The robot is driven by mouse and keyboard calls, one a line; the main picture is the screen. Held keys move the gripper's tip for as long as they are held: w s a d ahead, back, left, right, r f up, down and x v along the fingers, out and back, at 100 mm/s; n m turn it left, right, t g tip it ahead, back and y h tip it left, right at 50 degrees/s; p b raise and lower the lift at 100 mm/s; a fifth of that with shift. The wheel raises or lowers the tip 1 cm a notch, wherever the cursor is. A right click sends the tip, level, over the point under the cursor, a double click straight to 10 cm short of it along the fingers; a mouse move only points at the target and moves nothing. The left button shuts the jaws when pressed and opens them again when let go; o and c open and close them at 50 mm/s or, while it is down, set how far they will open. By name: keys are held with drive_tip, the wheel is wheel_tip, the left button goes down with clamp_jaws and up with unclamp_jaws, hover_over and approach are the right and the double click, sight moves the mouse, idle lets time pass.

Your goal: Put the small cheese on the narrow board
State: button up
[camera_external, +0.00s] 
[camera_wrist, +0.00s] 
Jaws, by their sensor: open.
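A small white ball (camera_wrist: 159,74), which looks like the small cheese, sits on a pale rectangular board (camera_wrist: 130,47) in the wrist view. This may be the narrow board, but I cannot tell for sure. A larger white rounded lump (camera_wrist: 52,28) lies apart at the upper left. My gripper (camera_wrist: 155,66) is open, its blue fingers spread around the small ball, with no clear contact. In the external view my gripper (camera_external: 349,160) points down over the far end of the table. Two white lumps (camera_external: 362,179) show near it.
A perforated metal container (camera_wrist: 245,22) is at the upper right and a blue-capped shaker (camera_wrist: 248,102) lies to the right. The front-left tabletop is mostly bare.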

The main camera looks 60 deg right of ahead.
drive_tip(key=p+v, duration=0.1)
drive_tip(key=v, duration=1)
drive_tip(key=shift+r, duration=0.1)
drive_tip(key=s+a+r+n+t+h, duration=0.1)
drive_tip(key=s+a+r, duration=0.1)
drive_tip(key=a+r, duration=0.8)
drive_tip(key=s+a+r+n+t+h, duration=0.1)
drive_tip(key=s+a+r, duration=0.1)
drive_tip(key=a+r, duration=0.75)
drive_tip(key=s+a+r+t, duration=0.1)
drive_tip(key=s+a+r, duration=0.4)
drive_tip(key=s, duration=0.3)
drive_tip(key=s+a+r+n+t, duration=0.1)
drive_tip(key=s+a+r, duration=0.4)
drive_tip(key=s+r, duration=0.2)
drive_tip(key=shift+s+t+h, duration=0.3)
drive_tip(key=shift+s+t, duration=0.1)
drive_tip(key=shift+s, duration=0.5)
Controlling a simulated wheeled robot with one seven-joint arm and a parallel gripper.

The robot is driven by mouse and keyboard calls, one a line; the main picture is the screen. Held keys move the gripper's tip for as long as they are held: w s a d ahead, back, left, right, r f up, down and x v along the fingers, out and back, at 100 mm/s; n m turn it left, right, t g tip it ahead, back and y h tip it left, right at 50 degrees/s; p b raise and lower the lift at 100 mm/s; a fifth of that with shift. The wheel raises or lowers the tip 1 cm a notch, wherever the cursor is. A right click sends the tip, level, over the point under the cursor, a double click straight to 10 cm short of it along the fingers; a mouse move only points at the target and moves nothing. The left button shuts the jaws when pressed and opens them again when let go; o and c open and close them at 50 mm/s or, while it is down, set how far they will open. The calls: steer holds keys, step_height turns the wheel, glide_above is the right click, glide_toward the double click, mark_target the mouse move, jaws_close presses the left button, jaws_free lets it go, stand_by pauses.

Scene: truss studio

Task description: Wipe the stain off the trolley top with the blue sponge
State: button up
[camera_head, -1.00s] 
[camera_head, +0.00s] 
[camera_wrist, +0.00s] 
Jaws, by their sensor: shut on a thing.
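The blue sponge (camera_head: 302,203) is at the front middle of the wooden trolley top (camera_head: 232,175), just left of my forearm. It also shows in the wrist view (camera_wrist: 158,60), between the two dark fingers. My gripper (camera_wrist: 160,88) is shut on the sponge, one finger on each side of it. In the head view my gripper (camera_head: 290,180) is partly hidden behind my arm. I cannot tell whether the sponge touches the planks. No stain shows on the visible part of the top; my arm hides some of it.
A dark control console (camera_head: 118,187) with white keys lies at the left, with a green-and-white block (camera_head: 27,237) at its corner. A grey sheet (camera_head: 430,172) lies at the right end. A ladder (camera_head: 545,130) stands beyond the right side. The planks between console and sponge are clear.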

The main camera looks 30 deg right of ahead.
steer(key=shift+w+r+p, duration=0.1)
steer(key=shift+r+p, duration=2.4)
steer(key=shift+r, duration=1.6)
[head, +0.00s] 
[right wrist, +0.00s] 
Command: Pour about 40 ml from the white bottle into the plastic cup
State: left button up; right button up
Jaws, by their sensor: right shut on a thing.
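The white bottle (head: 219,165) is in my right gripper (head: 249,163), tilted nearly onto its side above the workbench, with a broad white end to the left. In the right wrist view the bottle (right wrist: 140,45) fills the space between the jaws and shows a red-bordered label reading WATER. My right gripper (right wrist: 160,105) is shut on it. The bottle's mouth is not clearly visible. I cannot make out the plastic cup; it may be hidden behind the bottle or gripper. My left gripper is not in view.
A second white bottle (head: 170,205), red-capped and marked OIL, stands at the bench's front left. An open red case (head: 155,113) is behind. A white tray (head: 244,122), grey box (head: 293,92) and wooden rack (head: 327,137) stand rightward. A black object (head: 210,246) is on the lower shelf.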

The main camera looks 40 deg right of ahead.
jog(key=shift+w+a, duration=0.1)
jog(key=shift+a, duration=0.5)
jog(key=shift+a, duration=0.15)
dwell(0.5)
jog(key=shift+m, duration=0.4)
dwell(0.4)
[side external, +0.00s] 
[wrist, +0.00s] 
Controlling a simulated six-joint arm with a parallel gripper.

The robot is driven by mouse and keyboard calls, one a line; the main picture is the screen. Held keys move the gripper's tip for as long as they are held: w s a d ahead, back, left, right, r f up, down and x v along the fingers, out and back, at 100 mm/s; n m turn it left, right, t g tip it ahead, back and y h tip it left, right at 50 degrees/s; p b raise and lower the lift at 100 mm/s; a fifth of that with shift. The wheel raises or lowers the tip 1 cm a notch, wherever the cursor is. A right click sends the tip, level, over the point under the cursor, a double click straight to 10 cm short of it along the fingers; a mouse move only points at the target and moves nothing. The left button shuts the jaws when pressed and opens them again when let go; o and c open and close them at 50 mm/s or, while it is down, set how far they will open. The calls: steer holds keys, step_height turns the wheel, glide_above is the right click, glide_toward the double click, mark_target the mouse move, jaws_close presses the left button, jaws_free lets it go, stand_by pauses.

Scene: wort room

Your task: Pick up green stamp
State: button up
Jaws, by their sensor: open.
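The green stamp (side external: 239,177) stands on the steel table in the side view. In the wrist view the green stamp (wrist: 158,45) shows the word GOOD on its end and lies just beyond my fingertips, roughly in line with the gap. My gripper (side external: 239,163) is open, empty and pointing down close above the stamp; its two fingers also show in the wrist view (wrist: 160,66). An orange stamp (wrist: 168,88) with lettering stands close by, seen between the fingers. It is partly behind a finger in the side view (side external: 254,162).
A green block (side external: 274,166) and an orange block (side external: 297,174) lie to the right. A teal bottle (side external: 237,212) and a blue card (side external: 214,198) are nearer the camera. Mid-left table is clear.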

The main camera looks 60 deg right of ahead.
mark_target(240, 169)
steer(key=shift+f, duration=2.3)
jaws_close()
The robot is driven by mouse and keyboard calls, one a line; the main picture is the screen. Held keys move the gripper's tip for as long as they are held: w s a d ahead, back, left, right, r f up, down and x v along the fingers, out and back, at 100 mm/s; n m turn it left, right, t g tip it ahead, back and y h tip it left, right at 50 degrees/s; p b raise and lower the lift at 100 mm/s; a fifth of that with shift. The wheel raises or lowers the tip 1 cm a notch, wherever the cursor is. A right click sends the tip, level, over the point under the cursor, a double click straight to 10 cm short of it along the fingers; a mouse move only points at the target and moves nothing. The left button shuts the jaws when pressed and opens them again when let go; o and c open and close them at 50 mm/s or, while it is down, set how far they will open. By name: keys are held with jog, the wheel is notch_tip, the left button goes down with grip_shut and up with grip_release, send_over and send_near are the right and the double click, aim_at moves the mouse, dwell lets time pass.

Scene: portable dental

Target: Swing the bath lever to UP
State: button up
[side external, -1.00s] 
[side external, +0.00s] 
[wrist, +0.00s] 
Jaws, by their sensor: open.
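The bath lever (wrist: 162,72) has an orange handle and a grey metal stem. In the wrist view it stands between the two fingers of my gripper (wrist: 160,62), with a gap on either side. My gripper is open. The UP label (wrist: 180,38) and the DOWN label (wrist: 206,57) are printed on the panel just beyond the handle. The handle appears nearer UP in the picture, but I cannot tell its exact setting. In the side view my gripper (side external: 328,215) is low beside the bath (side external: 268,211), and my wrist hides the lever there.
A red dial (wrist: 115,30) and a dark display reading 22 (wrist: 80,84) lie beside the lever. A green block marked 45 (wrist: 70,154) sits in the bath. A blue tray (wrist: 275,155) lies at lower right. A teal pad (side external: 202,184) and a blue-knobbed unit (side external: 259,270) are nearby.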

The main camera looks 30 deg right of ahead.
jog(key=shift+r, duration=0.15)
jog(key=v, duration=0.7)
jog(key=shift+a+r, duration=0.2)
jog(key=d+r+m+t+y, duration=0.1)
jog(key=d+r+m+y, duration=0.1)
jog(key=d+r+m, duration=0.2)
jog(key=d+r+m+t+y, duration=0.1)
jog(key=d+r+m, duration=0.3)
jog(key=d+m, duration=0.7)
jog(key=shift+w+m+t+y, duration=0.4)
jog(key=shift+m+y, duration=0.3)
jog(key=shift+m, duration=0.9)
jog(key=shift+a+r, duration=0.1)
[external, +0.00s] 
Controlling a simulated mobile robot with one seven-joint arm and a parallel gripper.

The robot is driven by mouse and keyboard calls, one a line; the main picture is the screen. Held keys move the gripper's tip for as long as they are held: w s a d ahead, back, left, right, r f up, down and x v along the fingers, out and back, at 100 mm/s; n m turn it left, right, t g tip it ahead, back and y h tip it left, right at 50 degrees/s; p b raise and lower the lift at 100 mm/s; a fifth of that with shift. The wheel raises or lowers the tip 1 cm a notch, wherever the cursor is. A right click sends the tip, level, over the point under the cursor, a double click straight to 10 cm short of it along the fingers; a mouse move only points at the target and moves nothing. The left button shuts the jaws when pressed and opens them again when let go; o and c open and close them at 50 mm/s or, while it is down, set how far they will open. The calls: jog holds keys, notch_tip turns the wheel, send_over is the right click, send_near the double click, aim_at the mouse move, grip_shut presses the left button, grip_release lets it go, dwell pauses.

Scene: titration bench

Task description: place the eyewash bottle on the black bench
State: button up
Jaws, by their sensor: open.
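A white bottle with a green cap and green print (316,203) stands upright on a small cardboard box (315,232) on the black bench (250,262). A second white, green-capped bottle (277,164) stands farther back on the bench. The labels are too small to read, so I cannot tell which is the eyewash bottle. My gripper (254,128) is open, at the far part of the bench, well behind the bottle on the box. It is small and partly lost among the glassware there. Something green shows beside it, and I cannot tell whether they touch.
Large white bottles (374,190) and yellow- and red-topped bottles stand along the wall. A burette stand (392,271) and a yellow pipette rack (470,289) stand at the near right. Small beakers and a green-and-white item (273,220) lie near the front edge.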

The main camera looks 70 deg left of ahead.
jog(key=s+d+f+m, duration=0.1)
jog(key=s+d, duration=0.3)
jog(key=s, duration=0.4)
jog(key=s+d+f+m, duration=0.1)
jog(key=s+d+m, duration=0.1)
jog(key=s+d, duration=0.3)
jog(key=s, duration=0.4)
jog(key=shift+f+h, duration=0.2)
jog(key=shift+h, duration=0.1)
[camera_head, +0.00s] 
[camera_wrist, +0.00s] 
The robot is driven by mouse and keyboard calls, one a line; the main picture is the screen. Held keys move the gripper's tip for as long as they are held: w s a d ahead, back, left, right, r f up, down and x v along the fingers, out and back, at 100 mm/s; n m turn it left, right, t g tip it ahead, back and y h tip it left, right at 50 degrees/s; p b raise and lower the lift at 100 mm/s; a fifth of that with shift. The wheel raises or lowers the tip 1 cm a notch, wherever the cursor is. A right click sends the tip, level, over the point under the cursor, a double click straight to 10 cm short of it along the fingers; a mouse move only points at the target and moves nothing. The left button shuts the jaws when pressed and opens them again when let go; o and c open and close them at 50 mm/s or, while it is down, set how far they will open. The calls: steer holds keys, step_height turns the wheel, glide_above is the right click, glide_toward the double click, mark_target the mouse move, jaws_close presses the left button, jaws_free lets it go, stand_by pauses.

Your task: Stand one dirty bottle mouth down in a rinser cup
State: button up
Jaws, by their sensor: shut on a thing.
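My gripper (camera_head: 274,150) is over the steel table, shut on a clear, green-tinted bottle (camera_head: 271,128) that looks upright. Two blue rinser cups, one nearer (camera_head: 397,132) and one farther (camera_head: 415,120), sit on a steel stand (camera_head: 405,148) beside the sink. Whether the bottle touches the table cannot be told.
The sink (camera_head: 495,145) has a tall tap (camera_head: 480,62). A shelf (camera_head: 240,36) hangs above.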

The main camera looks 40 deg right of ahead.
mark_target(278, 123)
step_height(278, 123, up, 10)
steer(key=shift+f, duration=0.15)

* * * * * * * * *

Stated problem:
Return every line of the preceding records in which the word "parallel" appears.

Output of the exercise:
Controlling a simulated wheeled robot with one seven-joint arm and a parallel gripper.
Controlling a simulated six-joint arm with a parallel gripper.
Controlling a simulated mobile robot with one seven-joint arm and a parallel gripper.

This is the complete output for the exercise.